Under AWLC, most mainframe teams had a single number to watch: the monthly R4HA peak. It was crude, but it was concrete. Under TFP, your cost accumulates continuously and every MSU used every day contributes to your annual bill. The question is no longer 'what was our worst hour?' It is 'what are we consuming right now, and is it on track?'

Without a real-time consumption view, you are effectively billing on trust. SCRT reports are monthly snapshots and by the time you see a problem, you have already paid for it.

Why this is harder than it sounds

IBM does provide native monitoring tools that can give you workload-level consumption data. The problem is cost: IBM's monitoring tools themselves consume meaningful MSU. Under TFP, using IBM's tools to watch your consumption adds to the consumption you are trying to manage. It is a self-defeating loop.

General-purpose observability platforms, the tools your organization may already use for application performance monitoring, are not built for mainframe SMF data. They either cannot connect to the data sources that matter (SMF records, DCOLLECT, IMS logs), or they require heavy custom integration to do so.

The solution: mainframe-native observability without the overhead

Zetaly Data Platform (ZDP) was built specifically for this problem. It collects mainframe SMF records continuously, enriches the data, and surfaces consumption by workload, application, and product, all using only 0.2% of mainframe resources. The monitoring overhead does not meaningfully affect the consumption you are measuring.

ZDP dashboards are updated every 15 minutes, giving you a near-real-time view of where MSU is going. For teams that need to identify consumption spikes before they compound, this visibility is the foundation of every other optimization action.

Note: ZDP currently updates every 15 minutes, providing near-real-time visibility into mainframe consumption. For organizations that require more frequent updates, for example, to monitor a critical batch window, ZAC's dashboard capability provides 2-minute refresh rates alongside its workload automation features.

For teams that do not have an existing business intelligence (BI) platform to analyze and visualize the data, Zetaly Service Intelligence (ZSI) provides pre-built and customizable dashboards on top of ZDP, connecting IT consumption data to business context without requiring deep mainframe expertise.

Risk 2:  The Dev/Test Container Ratchet, A One-Way Door

The problem

If your TFP contract includes a Dev/Test Solution container, you are subject to a billing mechanism that almost no one reads carefully before signing: the container ratchet effect.

Under TFP's Dev/Test Solution, IBM defines a container size for your development and test workloads. If the R4HA (Rolling 4-Hour Average) of your dev/test workloads ever exceeds that container size (even once, even during a batch run that nobody intended to be expensive) the container permanently expands to the new high-water mark.

Permanently. There is no mechanism to reduce it back.

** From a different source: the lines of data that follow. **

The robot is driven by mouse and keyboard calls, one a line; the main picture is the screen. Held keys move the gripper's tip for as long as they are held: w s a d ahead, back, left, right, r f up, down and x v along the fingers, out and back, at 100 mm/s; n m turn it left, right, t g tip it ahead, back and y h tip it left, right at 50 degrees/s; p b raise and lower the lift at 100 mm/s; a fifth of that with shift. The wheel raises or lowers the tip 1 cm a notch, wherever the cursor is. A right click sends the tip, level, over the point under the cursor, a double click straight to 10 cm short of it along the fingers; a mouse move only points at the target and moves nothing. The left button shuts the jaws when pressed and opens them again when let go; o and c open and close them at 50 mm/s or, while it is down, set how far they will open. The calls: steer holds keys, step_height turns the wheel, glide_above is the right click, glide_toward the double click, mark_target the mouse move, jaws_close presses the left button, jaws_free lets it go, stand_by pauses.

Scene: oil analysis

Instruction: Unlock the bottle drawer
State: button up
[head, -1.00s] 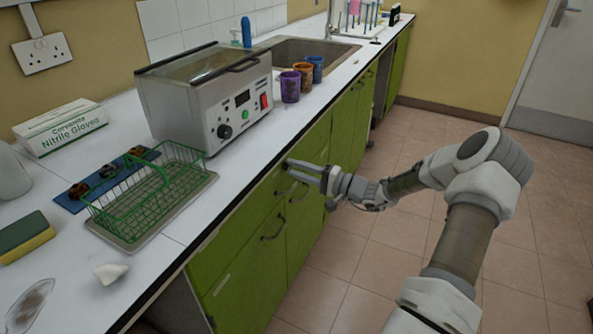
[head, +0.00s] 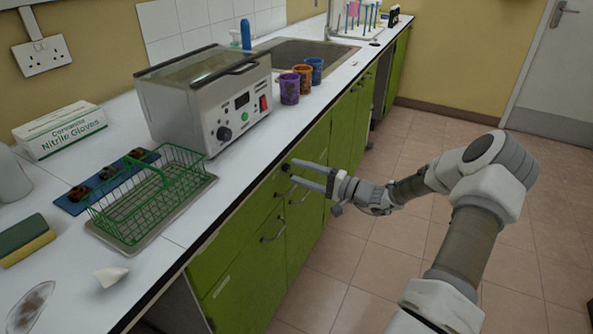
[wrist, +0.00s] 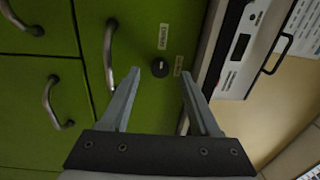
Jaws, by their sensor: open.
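A small round dark lock (wrist: 160,67) sits on a green drawer front (wrist: 135,30), with a pale slot or mark across its face. It also shows as a dark knob in the head view (head: 286,168). Two pale labels lie beside it; their text is too small to read. A curved metal handle (wrist: 109,55) is on the same front. My gripper (head: 293,172) is open and empty, its fingers pointing at the cabinet. In the wrist view my gripper (wrist: 160,74) has a fingertip on either side of the lock, apart from it. Contact with the front cannot be told.
More handles (head: 273,229) stick out from the green fronts below. Above, the white worktop (head: 225,195) carries a water bath (head: 205,100), a green wire basket (head: 145,200) and several coloured cups (head: 302,77). The tiled floor (head: 390,270) beside the cabinets is clear.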

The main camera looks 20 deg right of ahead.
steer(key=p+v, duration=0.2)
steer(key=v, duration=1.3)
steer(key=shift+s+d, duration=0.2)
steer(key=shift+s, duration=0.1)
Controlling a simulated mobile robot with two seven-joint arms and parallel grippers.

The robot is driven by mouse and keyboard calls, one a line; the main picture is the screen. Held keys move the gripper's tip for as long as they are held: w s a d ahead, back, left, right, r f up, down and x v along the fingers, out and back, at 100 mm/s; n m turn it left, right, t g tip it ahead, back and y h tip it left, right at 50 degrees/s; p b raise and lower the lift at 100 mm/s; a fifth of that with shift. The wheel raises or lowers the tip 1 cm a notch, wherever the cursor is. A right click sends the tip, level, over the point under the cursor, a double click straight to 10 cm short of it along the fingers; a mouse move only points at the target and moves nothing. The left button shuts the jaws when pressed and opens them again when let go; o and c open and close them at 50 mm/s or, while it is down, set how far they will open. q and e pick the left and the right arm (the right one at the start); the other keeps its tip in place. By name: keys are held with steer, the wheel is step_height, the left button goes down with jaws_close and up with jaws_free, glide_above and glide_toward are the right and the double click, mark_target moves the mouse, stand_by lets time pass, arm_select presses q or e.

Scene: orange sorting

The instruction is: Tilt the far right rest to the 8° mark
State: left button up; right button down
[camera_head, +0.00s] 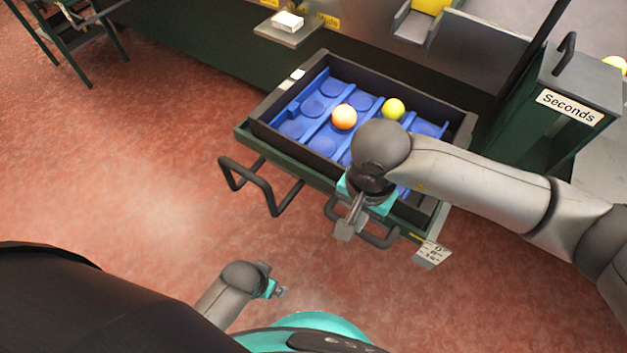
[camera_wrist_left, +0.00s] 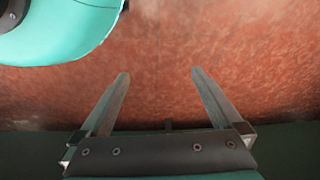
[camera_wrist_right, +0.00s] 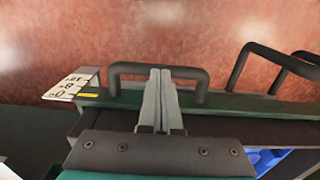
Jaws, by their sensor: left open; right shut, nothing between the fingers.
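The rest (camera_head: 243,134) is a dark green frame bearing a black crate (camera_head: 262,128) with a blue cupped insert. A black bar handle (camera_head: 385,240) is on its front right; the handle also shows in the right wrist view (camera_wrist_right: 125,68). A white scale plate (camera_head: 432,252) marked 0, 8 and 16 is at its right corner. In the right wrist view a yellow pointer (camera_wrist_right: 90,95) lies near the 0 mark of the scale (camera_wrist_right: 72,85). My right gripper (camera_head: 345,230) is shut and empty, its fingertips overlapping the handle in view; contact is unclear. My left gripper (camera_wrist_left: 160,73) is open above the floor.
An orange (camera_head: 344,117) and a yellow-green fruit (camera_head: 393,108) sit in the crate. Another black handle (camera_head: 262,190) projects at the front left. A green box labelled Seconds (camera_head: 568,106) stands at right. The red floor (camera_head: 130,180) at left is clear.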

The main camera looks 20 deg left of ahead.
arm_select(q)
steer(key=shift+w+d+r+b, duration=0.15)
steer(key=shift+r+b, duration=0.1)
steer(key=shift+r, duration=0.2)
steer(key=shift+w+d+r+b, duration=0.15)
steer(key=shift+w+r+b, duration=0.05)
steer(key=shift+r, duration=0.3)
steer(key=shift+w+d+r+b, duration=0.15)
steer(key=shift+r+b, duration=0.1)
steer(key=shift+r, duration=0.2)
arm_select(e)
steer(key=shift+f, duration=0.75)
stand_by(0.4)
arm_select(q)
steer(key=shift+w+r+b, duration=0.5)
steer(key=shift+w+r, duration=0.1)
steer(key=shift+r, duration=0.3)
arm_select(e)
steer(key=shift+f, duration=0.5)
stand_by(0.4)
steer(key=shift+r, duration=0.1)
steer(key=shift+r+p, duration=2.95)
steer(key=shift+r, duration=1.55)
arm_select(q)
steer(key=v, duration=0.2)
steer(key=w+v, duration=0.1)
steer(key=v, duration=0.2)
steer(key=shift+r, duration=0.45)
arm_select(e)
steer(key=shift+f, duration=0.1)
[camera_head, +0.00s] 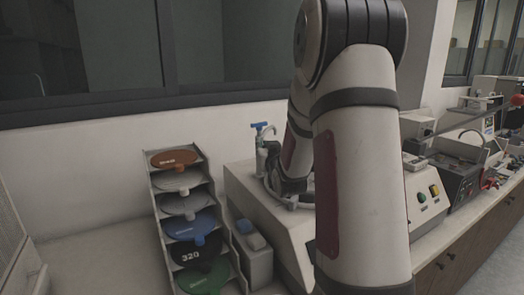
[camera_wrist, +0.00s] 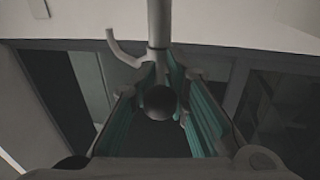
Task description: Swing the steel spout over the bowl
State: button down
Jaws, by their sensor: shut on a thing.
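The grey steel spout (camera_wrist: 158,24) shows in the wrist view as an upright pipe with a curved side branch (camera_wrist: 122,46) to the left. My gripper (camera_wrist: 160,75) is shut on it, with teal-lined fingers on both sides and a dark round end (camera_wrist: 159,102) between them. In the head view a post with a blue tap handle (camera_head: 262,127) stands at the back of a pale machine (camera_head: 243,195). The round bowl rim (camera_head: 303,205) shows in part on its top. My arm hides most of the bowl, and my fingers cannot be made out there.
A rack (camera_head: 165,215) of coloured discs stands left of the machine. A small grey box (camera_head: 253,255) stands between them. A unit with green and yellow buttons (camera_head: 421,195) and a sink (camera_head: 462,165) lie to the right. The bench at far left is clear.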

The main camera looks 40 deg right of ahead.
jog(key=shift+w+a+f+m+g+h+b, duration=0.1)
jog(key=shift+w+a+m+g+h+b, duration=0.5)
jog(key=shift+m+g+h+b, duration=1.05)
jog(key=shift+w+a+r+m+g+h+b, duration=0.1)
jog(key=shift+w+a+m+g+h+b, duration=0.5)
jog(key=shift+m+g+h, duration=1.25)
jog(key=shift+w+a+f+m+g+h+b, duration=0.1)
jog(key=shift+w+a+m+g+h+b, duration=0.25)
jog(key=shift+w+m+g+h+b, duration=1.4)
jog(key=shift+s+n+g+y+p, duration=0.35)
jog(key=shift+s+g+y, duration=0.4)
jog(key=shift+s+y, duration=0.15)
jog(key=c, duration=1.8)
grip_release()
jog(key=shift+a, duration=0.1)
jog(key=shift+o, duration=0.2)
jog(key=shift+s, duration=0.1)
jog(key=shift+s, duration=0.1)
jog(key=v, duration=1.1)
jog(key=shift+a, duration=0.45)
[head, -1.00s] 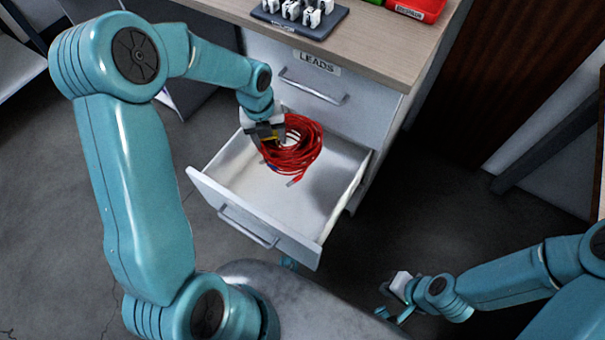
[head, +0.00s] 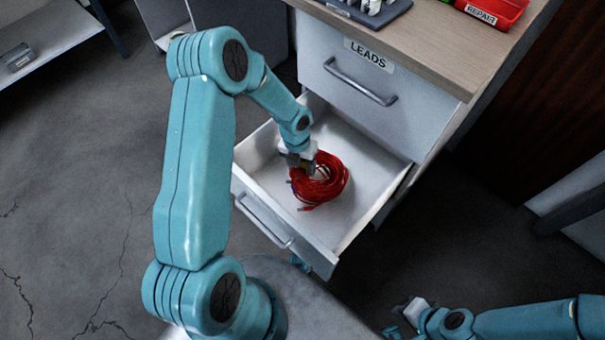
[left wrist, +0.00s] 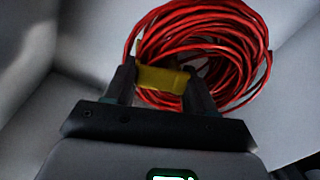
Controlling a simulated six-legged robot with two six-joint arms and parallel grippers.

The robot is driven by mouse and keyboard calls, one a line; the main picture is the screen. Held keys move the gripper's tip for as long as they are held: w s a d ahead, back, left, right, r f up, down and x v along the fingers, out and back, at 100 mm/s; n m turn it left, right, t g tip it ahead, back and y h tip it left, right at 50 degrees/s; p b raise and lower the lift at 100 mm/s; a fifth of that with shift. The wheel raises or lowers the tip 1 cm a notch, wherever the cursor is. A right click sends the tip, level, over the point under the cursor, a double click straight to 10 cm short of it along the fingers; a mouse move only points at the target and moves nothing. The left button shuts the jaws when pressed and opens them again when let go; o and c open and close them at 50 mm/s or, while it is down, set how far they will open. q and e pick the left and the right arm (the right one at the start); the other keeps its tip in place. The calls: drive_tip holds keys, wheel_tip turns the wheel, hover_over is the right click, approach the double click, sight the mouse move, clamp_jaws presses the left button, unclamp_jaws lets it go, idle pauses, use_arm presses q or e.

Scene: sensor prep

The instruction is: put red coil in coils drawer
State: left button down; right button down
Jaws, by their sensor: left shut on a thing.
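The red coil (head: 327,184) is a bundle of looped red cable inside the open drawer (head: 350,139); whether it touches the drawer floor I cannot tell for sure. My left gripper (head: 300,164) reaches into the drawer and is shut on the coil at its left side. In the left wrist view the fingers (left wrist: 160,82) close on a yellow band around the red loops (left wrist: 215,45). The open drawer's own label is not visible. My right gripper (head: 404,312) is low at the bottom right, away from the drawer; its jaws are too small to read.
A closed drawer labelled LEADS (head: 355,80) is above the open one. On the wooden top (head: 430,50) are a dark rack (head: 385,16) and a red bin labelled REPAIR (head: 492,12). The drawer floor right of the coil is clear. A shelf (head: 60,45) stands at far left.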

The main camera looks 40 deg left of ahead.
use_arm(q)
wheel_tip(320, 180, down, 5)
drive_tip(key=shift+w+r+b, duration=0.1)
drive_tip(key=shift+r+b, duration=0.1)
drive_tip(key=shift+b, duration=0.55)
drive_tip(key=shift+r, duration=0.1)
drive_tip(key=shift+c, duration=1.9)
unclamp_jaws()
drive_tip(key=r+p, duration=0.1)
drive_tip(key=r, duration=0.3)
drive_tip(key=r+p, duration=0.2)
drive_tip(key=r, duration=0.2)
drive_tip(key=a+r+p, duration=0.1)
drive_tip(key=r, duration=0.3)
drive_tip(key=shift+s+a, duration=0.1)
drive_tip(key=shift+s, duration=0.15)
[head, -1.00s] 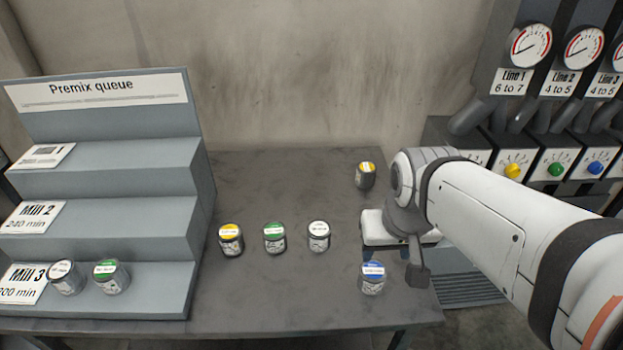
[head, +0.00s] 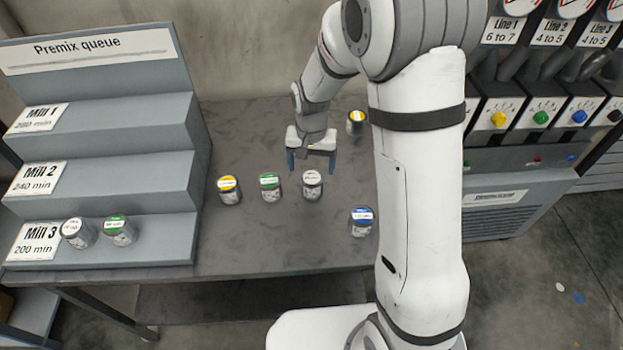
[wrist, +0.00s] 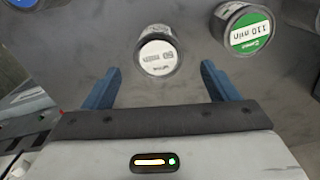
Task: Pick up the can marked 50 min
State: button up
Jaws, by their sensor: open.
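The can marked 50 min (wrist: 159,52) has a white lid label, upside down in the wrist view, and stands just beyond my fingertips, centred between them. In the head view the white-lidded can (head: 312,184) stands upright on the grey table (head: 270,235), right of the green-lidded can. My gripper (head: 311,165) is over the table just behind this can, pointing down. It is open and empty, its two blue fingers apart in the wrist view (wrist: 160,85). The fingers do not appear to touch the can.
A green-lidded can (head: 270,187) marked 110 min in the wrist view (wrist: 245,30) stands close by. A yellow-lidded can (head: 229,190), a blue-lidded can (head: 361,222) and another yellow-lidded can (head: 356,122) also stand on the table. The stepped premix rack (head: 120,180) holds two cans on its bottom step.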

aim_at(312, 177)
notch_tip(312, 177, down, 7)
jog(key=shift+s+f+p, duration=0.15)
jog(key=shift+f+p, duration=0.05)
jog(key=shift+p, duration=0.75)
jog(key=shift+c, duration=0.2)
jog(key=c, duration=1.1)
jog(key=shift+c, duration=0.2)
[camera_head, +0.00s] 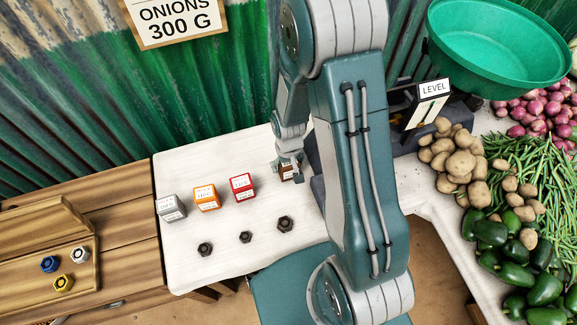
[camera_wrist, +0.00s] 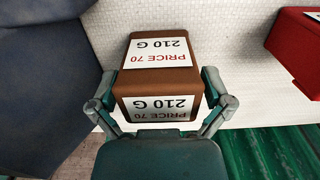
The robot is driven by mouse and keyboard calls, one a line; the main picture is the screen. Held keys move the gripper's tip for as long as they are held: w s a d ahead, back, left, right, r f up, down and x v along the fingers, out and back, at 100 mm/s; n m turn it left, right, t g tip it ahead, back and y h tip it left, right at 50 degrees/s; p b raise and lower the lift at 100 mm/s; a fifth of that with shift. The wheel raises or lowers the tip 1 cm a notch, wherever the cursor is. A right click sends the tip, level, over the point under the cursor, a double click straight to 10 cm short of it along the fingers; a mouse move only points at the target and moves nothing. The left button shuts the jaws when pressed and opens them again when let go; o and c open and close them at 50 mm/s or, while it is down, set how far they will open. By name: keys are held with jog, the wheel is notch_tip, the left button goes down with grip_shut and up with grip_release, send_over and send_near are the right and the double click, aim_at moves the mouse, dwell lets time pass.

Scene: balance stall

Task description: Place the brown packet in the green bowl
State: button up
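The brown packet (camera_wrist: 155,82) is a box with white labels reading "PRICE 70" and "210 G". My gripper (camera_wrist: 160,90) has one finger on each side of it, and both fingertips appear to touch its sides. In the head view the packet (camera_head: 287,173) shows between the fingers of my gripper (camera_head: 287,164), at the back right of the white table; whether it touches the table is unclear. The green bowl (camera_head: 500,50) is at the upper right, wide and empty inside, above a dark scale with a "LEVEL" sign (camera_head: 431,95).
Grey (camera_head: 171,207), orange (camera_head: 207,197) and red (camera_head: 242,187) packets stand in a row left of my gripper. Three dark hex weights lie in front. Potatoes (camera_head: 456,160), beans, peppers and onions (camera_head: 545,110) crowd the right side. A corrugated wall rises behind.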

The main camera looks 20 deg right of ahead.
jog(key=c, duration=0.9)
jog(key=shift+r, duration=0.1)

How it happens in practice

The most common triggers are end-of-quarter data refreshes (copying production data volumes into test environments), large regression test runs, or a new application rollout where test workloads were not capped before they ran. A single unplanned spike at the wrong moment can increase your dev/test container and your ongoing cost for the remainder of the contract.

Example: A team refreshes their test environment with a full production data copy before a major release. The batch job runs at a higher MSU rate than usual. R4HA exceeds the container. IBM records the new peak. The container expands. The team finds out on their next SCRT review — weeks later.

The solution: visibility before the spike, not after

The ratchet can only be prevented, not reversed. This means the only effective defense is knowing when you are approaching the container boundary before you breach it.

ZDP gives you visibility into dev/test workload consumption at a workload level. If a batch job or test run is trending toward your container limit, you can see it with enough lead time to intervene, defer the job, cap the resources, or reschedule the run.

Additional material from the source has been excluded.